=== Given request ===
From the entries below, please gather each line containing the string "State".

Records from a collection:
** start **

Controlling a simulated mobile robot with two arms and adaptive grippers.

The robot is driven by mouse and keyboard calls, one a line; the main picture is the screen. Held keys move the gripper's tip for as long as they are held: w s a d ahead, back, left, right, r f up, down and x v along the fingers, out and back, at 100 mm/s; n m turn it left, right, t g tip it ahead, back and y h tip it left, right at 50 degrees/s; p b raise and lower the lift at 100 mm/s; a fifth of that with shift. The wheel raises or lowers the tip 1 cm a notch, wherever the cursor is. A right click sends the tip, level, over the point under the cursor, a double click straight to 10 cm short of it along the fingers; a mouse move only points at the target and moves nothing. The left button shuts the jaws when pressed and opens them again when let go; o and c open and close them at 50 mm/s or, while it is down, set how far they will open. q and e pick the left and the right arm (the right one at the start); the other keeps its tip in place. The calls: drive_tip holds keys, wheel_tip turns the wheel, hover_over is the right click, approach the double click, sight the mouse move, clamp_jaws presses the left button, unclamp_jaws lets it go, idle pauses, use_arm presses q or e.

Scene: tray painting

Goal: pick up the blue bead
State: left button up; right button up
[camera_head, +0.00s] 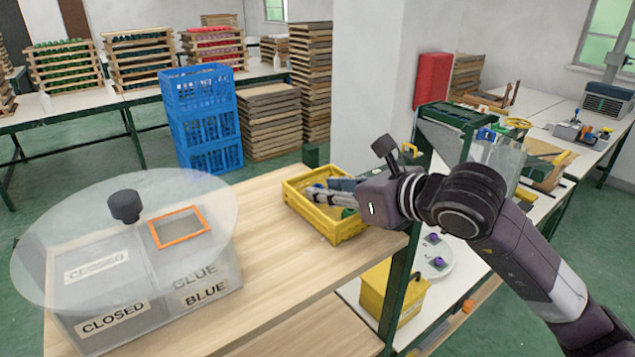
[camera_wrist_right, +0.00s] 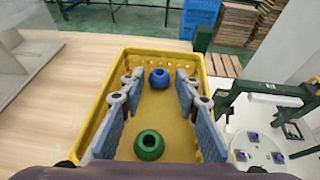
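The blue bead (camera_wrist_right: 159,78) lies on the floor of the yellow crate (camera_head: 327,230) toward its far end in the right wrist view. A green bead (camera_wrist_right: 149,146) lies nearer in the same crate (camera_wrist_right: 101,72). My right gripper (camera_head: 322,191) is over the crate with its fingers pointing into it. In the right wrist view its two grey-blue fingers are spread apart, with the blue bead showing between their tips and nothing held. In the head view the gripper hides the blue bead. My left gripper is not in view.
The crate stands on a wooden table (camera_head: 270,290). To the left is a grey box (camera_head: 150,265) with labelled compartments under a clear round cover (camera_head: 60,225). Right of the table are a green metal post (camera_head: 402,290) and a white disc (camera_head: 436,262) with purple items.

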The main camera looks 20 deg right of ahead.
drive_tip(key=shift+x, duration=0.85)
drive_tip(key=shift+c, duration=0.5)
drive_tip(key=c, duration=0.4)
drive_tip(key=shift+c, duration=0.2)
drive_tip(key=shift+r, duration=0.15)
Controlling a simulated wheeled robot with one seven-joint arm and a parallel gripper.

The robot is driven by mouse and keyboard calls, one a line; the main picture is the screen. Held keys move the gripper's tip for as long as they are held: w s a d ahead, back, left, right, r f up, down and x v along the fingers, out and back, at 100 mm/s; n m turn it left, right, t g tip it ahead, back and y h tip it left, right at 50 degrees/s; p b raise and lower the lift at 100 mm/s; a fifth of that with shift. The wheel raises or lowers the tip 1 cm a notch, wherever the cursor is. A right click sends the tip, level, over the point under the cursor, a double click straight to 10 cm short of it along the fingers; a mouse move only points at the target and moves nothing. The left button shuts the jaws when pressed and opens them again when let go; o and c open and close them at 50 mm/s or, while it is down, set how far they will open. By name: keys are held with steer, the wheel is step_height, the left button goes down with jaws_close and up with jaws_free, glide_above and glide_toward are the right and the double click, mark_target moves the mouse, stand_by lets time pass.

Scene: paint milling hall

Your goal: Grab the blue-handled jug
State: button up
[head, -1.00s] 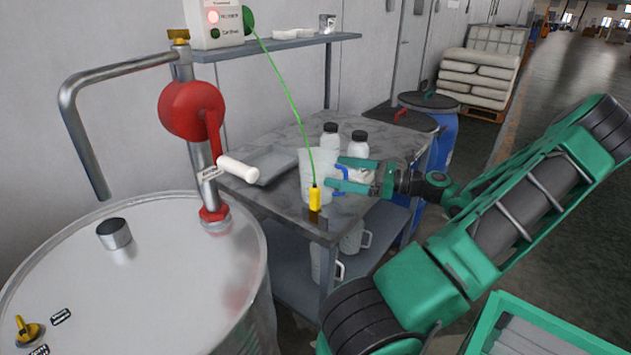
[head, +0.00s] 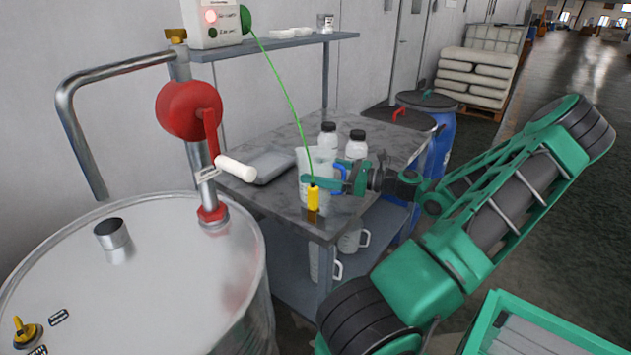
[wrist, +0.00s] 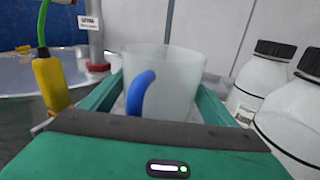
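The pale translucent jug (head: 314,160) stands upright on the grey table, near its front edge. Its blue handle (head: 342,170) faces my gripper (head: 318,180). In the wrist view the jug (wrist: 175,70) is straight ahead, with the blue handle (wrist: 138,92) between my two green fingers. One finger lies along each side of the jug. The fingers are apart, and I cannot tell whether they touch the jug's walls. In the head view a finger covers part of the jug's lower body.
Two white bottles with black caps (head: 356,146) stand close beside the jug. A yellow plug on a green cable (head: 313,198) hangs in front of it. A grey tray (head: 270,166) lies to the left. A large drum (head: 150,290) with a red pump fills the left foreground.

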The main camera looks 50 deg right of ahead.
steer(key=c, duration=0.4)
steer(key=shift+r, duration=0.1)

** end **

=== Expected answer ===
State: left button up; right button up
State: button up

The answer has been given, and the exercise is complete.